The Dead White Guys of Theory?
When teaching sociology—particularly theory—we'll often hear about how most of the classic readings we assign are written by "dead white guys." And when you look through the canon it is, indeed, very pale and very male.
Few women are credited in shaping early sociology. Marianne Weber influenced her husband Max and Georg Simmel, and was a powerful sociologist in her own right. Harriet Martineau translated and edited Auguste Comte's famous Cours de Philosophi Positive so well that Comte preferred her version of his book over his own. Charlotte Perkins Gilman (of The Yellow Wallpaper fame) and Jane Addams both described themselves as sociologists, taught sociology courses, published articles in the American Journal of Sociology, and were charter members of the American Sociological Society (now called the American Sociological Association). Mary Jo Deegan writes on the exclusion of women in the American Sociological Society here.
Still, I think that it is completely fair to concede that classical sociological theory has a lot of "dead" and "guys."
What about that "white" part, though? Let's examine that more closely.
Is everyone else white? As someone who laid a stone on the grave of Emilé Durkheim myself, I never really thought so.
While levying what seems to be a deep critique of the sociological canon—"These are all Dead White Men!"—this claim actually ignores both the history of race, and the history of sociology. Sociological theory, at its start, was hardly a fortress of white privilege. "But," you might say, "I see all those white faces on Wikipedia!"
Whiteness, however, is socially constructed. In nineteenth -century Europe, Jews were not seen as part of the racial (not just religious) majority. When talking about Durkheim, Marx, and Simmel it should be noted that these men, at the time of their writing, would not have been considered white. Although they ranged in their level of religiosity, they were Jews nonetheless.
Marx, whose father converted to Protestantism when Karl was a child, was baptized and held a disdain for religion in general. Mario Kessler notes that Marx was "almost hostile" in his silence on the state of Jews in Russia and Europe. Still, he was called ethnic slurs from school throughout his life, from being nicknamed "The Moor"—for his dark complexion and wild hair—to being called "a conceited Jew." Marx, as Philosopher Stephen D'Arcy recently noted, "wasn't white, but he is white. He switched races many years after his death."
David Durkheim came from a long line of rabbis and, well after leaving rabbinical school and establishing himself (and sociology as a discipline), wrote on rising anti-Semitism, saying that he had experienced prejudice himself. He preferred using his middle name, Emilé, in an effort to highlight his pride in being French over his given and more Jewish first name.

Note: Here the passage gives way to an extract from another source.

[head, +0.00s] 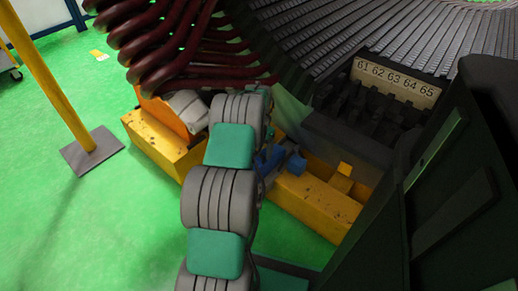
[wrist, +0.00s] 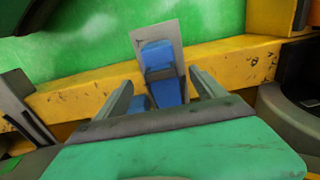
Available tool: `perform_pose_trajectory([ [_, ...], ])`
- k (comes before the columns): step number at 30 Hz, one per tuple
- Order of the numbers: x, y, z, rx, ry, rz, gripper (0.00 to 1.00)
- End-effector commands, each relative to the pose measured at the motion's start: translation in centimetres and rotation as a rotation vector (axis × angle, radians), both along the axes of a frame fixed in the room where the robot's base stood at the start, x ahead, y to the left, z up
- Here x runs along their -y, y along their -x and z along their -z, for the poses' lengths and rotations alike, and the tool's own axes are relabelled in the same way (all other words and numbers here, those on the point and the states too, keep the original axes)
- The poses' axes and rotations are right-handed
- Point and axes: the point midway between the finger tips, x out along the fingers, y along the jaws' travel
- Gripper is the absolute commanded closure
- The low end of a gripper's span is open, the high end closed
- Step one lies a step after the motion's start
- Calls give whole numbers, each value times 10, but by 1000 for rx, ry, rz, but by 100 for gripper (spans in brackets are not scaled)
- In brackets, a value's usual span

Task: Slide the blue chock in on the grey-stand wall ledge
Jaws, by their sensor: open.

Still, he saw himself, according to W.S.F. Pickering, as a member of a minority group. (Leaving a stone on a grave is a Jewish custom to indicate that someone has visited, and not forgotten, the deceased occupant. Many visitors leave pebbles on Durkheim's grave.)
Unlike Durkheim, Georg Simmel (born to a Jewish mother but baptized and raised as a Protestant) provided a clear, albeit clothed, reference of Judaism to the sociological canon in The Stranger, a powerful fable on the value of dissimilar others to the larger majority that serves as his case for Jews having a place in Europe. Despite being well published and an estimable scholar, Simmel failed to gain a stable academic position due to rising anti-Semitism.

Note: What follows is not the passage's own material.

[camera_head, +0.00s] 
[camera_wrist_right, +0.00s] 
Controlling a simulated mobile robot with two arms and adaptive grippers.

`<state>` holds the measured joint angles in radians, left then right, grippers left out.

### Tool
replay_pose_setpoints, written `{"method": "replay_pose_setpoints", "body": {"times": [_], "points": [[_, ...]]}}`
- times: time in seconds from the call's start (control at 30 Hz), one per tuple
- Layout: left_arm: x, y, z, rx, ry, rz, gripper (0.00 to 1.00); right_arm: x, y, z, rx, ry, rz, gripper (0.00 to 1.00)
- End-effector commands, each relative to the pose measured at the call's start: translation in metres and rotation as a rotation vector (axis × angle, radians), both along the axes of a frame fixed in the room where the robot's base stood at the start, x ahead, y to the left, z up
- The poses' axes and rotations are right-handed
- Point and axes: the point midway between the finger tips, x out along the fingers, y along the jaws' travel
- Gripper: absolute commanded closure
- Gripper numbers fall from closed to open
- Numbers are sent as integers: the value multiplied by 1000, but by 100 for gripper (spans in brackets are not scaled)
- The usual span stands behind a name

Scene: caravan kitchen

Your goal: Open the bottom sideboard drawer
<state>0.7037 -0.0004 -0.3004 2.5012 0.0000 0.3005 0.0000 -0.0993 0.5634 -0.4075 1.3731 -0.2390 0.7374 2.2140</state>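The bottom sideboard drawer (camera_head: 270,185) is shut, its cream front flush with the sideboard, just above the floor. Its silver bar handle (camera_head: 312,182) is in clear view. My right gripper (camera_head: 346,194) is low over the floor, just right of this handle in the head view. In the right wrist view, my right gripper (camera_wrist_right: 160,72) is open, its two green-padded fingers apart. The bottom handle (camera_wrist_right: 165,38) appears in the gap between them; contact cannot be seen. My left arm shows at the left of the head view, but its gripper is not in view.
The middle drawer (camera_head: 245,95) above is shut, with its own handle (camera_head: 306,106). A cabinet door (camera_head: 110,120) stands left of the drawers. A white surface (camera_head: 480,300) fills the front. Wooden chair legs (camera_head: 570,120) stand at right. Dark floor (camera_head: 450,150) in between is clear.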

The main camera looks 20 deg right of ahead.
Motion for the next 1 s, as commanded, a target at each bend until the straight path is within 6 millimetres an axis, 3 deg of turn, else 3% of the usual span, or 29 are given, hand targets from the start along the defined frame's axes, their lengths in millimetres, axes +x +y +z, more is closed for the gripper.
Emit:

As we move into contemporary sociology, there are others. Alfred Schutz fled the Nazis in World War Two and Walter Benjamin died fleeing the Germans. Then there is Erving Goffman, Robert K. Merton (born: Meyer Robert Schkolnick), David Reisman, Howard Becker, Harold Garfinkel and Edward Shils.
Understanding sociology's past certainly informs how we understand its present. Today our discipline is still disproportionately white, and many programs are working toward addressing this issue.

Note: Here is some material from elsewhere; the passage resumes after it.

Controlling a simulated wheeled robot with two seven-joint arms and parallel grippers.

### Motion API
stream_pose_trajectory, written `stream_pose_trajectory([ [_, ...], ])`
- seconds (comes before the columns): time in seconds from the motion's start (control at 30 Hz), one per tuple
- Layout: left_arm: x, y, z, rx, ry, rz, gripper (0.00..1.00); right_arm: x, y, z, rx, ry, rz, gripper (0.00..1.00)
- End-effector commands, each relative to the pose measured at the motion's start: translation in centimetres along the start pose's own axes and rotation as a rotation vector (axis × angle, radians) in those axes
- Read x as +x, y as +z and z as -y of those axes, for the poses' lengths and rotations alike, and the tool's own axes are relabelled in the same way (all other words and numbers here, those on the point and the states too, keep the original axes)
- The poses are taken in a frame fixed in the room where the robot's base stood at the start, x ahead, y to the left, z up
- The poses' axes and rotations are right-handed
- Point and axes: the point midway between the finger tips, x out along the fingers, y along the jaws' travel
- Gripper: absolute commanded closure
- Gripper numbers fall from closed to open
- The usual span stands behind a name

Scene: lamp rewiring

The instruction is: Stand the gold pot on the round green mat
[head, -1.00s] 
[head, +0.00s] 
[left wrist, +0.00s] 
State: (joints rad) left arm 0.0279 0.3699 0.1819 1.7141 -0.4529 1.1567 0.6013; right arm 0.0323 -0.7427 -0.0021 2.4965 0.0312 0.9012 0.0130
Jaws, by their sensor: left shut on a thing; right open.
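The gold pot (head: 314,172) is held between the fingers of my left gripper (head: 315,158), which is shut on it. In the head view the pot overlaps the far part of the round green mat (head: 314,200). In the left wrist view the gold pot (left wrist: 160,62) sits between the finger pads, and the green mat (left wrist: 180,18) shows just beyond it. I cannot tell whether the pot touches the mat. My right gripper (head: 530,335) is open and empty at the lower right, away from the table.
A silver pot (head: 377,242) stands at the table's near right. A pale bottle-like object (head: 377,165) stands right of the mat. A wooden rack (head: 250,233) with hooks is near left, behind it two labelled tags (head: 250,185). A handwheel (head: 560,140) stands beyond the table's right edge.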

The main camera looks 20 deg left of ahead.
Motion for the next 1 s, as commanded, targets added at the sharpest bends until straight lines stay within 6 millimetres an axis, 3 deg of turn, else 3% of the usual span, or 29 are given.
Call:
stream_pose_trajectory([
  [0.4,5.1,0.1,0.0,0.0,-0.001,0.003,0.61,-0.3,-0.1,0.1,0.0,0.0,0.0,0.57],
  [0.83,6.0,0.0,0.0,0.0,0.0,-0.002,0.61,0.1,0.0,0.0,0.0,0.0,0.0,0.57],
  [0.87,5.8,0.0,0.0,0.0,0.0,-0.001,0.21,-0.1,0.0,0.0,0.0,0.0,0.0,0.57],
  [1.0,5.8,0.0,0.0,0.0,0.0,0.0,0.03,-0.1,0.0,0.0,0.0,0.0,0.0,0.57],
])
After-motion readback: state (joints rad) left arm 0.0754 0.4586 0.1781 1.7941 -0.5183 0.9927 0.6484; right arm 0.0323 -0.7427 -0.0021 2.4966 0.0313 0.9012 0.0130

While it is often difficult to divine how Judaism directly affected the scholarship of most of these men, there is so much more to write on these points. The answers don't come easily, either. But again, to forget the lesson of how Jews became white folks is to miss an important lesson on the social construction of race, and an important facet of sociological history.
Jews are still considered the evil other in ways other minorities are not. Yet despite Jews being perceived as white, they behave in ways that undermine their whiteness. That the majority of the world's Jews are mizrahi or Jews from the Middle East, is lost on the majority of the world.